Night gives way to morning, and morning to the brightness of the afternoon.  The evening then follows, with its time for rest and restoration.  Early January is like that, too.  The coziness of Christmas is over, and the world takes a deep breath again and plunges back into its ongoing business.

That business is often bullying and brutal, granted, but it is what we have, and what we make of it.  There’s a part of me, I’ll admit, that secretly longs for the next Holiday Season, that counts the months and looks forward to the beauty of next year’s celebration.  In the meantime, however, it would be a mistake not to recognize the loveliness of January, too, with its chill and its rain and snow.  After all, every season has something to celebrate, and I’m ready for the new year.  What that year will amount to is yet to be revealed, and maybe I’ll live to eat my words.  But I hope not.  I hope that it will bring its own brand of creativity, and its own experiences that I can learn from.
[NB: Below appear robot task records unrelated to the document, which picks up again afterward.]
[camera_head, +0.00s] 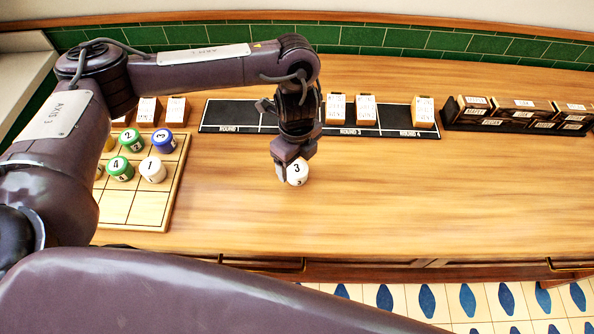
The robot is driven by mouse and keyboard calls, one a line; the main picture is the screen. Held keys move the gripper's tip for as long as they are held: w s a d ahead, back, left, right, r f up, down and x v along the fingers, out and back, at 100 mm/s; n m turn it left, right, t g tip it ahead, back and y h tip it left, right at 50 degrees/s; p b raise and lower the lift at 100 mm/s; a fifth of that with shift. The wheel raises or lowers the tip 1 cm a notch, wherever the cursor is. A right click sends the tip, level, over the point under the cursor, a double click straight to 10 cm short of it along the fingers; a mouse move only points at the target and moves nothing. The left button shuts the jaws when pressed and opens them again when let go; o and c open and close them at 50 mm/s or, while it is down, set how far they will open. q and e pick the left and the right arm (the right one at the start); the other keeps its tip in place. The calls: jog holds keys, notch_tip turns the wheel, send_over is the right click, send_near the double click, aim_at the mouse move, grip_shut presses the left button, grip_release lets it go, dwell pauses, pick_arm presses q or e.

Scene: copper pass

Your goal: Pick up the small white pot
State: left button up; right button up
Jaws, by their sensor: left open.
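A small white pot marked 3 (298,174) stands on the wooden counter, in front of the black strip. My left gripper (288,170) points down at it and is open. One finger is at the pot's left side; the gripper covers its upper left part, and I cannot tell whether they touch. Another white pot marked 1 (152,169) stands on the wooden grid board at the left. My right gripper is not in view.
The grid board (134,208) also holds green pots (121,168) and a blue pot (164,141). Behind is a black strip (229,117) with white-topped blocks (365,109). A dark rack (488,124) stands at right. The counter right of the gripper is clear.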

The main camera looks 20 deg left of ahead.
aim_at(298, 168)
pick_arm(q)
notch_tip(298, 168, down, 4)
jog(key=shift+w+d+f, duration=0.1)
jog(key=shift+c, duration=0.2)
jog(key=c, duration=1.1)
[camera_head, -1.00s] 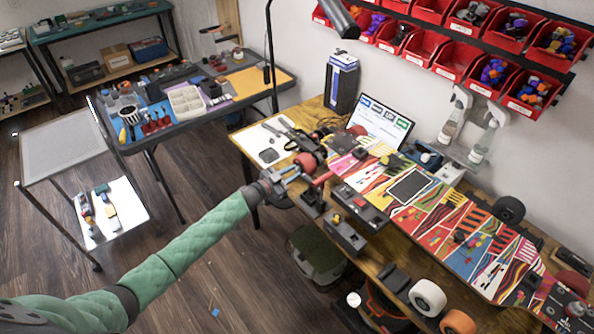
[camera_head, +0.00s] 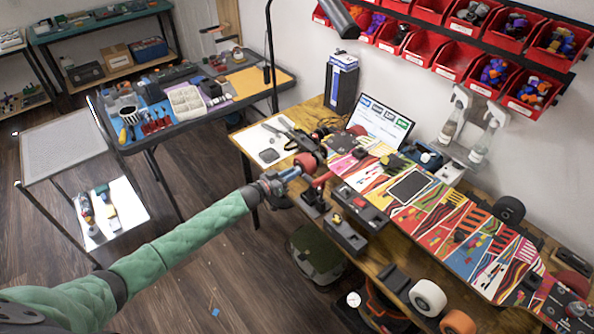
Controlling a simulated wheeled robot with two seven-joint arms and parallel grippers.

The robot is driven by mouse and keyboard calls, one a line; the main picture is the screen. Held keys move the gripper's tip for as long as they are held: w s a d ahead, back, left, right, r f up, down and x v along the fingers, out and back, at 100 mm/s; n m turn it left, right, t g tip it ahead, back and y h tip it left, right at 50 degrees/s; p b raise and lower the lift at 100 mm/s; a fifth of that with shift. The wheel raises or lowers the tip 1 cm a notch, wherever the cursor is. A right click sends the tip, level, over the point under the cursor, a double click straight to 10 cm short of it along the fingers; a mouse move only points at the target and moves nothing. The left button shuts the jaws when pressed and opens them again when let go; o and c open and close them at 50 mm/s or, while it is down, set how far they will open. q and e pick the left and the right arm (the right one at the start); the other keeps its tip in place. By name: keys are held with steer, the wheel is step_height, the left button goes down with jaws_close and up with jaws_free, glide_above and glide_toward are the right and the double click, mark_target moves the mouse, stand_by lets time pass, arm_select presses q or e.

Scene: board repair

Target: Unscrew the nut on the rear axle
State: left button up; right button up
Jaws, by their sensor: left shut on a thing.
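The skateboard (camera_head: 408,205), with a colourful graphic deck, lies on the wooden workbench. Its rear truck and red wheels (camera_head: 305,162) are at the board's left end. My left gripper (camera_head: 291,174) reaches in from the lower left to the near end of the rear axle, beside the near red wheel. It is shut on something small there. The nut itself is hidden or too small to make out. My right gripper is not in view.
A red-handled fixture (camera_head: 322,180) and black tool holders (camera_head: 345,236) stand along the bench's front edge, close to my gripper. A laptop (camera_head: 380,120) stands behind the board.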

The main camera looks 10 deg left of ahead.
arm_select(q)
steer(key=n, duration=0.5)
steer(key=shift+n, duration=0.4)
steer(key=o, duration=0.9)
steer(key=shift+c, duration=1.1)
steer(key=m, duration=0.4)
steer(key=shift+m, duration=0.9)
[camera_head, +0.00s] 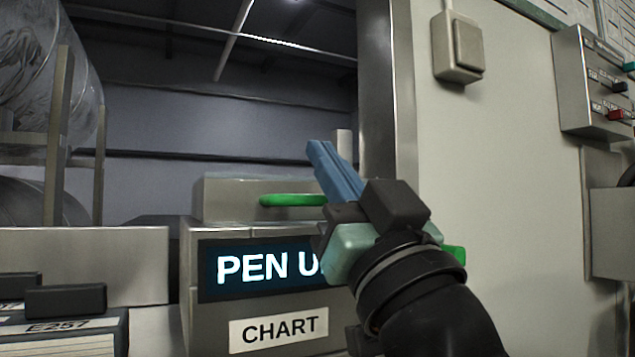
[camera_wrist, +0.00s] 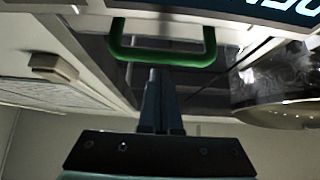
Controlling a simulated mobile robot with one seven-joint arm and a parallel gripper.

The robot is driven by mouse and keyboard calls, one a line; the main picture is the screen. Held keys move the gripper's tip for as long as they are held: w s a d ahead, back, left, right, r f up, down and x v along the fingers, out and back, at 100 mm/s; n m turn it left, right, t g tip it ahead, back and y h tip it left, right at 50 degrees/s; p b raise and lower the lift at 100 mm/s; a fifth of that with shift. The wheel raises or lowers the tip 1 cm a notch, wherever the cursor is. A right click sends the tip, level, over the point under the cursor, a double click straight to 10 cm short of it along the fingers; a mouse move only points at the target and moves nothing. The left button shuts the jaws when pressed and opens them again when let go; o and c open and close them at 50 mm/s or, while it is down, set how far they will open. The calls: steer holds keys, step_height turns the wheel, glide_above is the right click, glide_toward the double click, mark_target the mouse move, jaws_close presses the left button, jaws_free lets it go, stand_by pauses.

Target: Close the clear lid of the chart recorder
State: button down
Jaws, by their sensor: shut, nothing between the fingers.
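The chart recorder (camera_head: 215,230) is a grey metal box with a lit display, partly covered by my arm, and a CHART label. A green bar (camera_head: 292,200) shows above its front. In the wrist view a green U-shaped handle (camera_wrist: 165,58) lies just past my fingertips. I cannot make out the clear pane of the lid or its angle. My gripper (camera_head: 318,150) has blue fingers, shut and empty, pointing up beside the right end of the green bar. In the wrist view the fingertips (camera_wrist: 160,75) overlap the handle's lower edge; contact is unclear.
A wall with a grey switch box (camera_head: 459,46) stands on the right, with a control box (camera_head: 600,85) beyond it. A metal post (camera_head: 385,80) rises behind my gripper. A black-topped block with an E257 label (camera_head: 65,325) sits at lower left. Open space shows above the recorder.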

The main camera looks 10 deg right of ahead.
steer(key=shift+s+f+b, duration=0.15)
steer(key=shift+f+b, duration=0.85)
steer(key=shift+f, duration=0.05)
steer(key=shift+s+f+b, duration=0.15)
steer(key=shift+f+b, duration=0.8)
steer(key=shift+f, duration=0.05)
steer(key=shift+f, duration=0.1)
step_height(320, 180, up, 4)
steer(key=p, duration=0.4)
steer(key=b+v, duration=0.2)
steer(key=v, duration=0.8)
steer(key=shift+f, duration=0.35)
There’s a reason why people say that hope springs eternal.  It’s because we need that new thing to look forward to, that next adventure, that fresh challenge.  And if taking down the old, and clearing things out in order to create a clean space for what is to come is what it takes, then so be it.  I’ve been around long enough to know that the old will come round and become new again, and I’ll look forward to unpacking those boxes once more and to the celebration of the cozy and comforting Christmas of 2013 to come.